Le temps des Saisons

La traduction est poétique. Tchaïkovski intitula la suite d’épigraphes lyriques qu’il composa entre décembre 1875 et novembre 1876 « Les Mois », mais c’est bien le rythme des saisons qui s’y fait entendre, et leurs impressions qu’il confia dans chacune des parutions du Nouvelliste une année durant, revue littéraire de Saint-Pétersbourg qui encartait une partition. La légende dit que l’auteur de La Dame de Pique demandait à son valet de lui rappeler de s’en acquitter tout les premiers de chaque mois.

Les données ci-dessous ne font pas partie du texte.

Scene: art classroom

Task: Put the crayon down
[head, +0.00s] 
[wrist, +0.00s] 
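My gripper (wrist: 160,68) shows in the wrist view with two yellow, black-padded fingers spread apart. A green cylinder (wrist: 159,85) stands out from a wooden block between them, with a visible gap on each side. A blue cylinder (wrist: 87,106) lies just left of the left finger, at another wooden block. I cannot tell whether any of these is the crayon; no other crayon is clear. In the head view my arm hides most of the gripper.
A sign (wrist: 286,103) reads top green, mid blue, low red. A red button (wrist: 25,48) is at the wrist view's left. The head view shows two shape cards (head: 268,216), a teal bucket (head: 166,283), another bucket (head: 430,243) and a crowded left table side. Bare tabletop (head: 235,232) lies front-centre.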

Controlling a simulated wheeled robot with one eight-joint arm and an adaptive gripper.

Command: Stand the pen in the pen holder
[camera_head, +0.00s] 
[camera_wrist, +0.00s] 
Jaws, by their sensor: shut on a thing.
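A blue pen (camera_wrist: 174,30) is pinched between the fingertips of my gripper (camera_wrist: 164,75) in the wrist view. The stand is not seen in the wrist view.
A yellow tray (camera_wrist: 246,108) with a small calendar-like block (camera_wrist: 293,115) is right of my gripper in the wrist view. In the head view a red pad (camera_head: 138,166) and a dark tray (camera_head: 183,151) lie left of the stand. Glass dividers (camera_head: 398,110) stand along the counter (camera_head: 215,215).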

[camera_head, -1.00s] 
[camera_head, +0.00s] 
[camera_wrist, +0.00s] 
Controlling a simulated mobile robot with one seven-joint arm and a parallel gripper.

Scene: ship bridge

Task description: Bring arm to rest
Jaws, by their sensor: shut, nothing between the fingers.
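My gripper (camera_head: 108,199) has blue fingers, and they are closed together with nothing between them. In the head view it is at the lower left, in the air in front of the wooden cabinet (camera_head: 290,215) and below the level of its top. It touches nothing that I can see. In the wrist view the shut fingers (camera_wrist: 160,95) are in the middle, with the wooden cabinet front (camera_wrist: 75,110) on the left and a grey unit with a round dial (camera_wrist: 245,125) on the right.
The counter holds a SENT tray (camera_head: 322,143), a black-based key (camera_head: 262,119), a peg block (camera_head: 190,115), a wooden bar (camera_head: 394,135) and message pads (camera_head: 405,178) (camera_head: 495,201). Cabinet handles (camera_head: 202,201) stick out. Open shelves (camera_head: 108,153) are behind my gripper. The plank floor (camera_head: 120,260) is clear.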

Mais rien d’un pensum n’y paraît. Contraint à la forme brève, il y compose plutôt des mélodies sans paroles où son génie parait à nu, quasi sans apprêt, souvent baigné d’une désarmante mélancolie. Au XXe siècle, les pianistes russes, à compter de Constantin Igumnov se l’approprièrent, Oborin suivit, Postnikova, Pletnev qui y fut toujours magnifique et les enregistra par deux fois, ces feuillets d’album devinrent le symbole de l’importante œuvre pour piano solo laissée par Tchaïkovski, part de son corpus toujours assez peu courue.

Mais du moins Les Saisons auront-elles conquis les pianistes du monde entier. Brigitte Engerer puis Antonin Kubalek y mirent leur poésie, récemment Elena Bashirova les détailla avec amour, Olli Mustonen y mit son génie iconoclaste, puis Hideyo Harada les joua en couleurs vives avant que le jeune pianiste israélien Nadav Hertzka en propose une lecture plus tendue, assez remarquable et quasi passée inaperçue (Skarbo), mais voici qu’en une petite année, quatre nouvelles versions viennent s’ajouter à ma discothèque.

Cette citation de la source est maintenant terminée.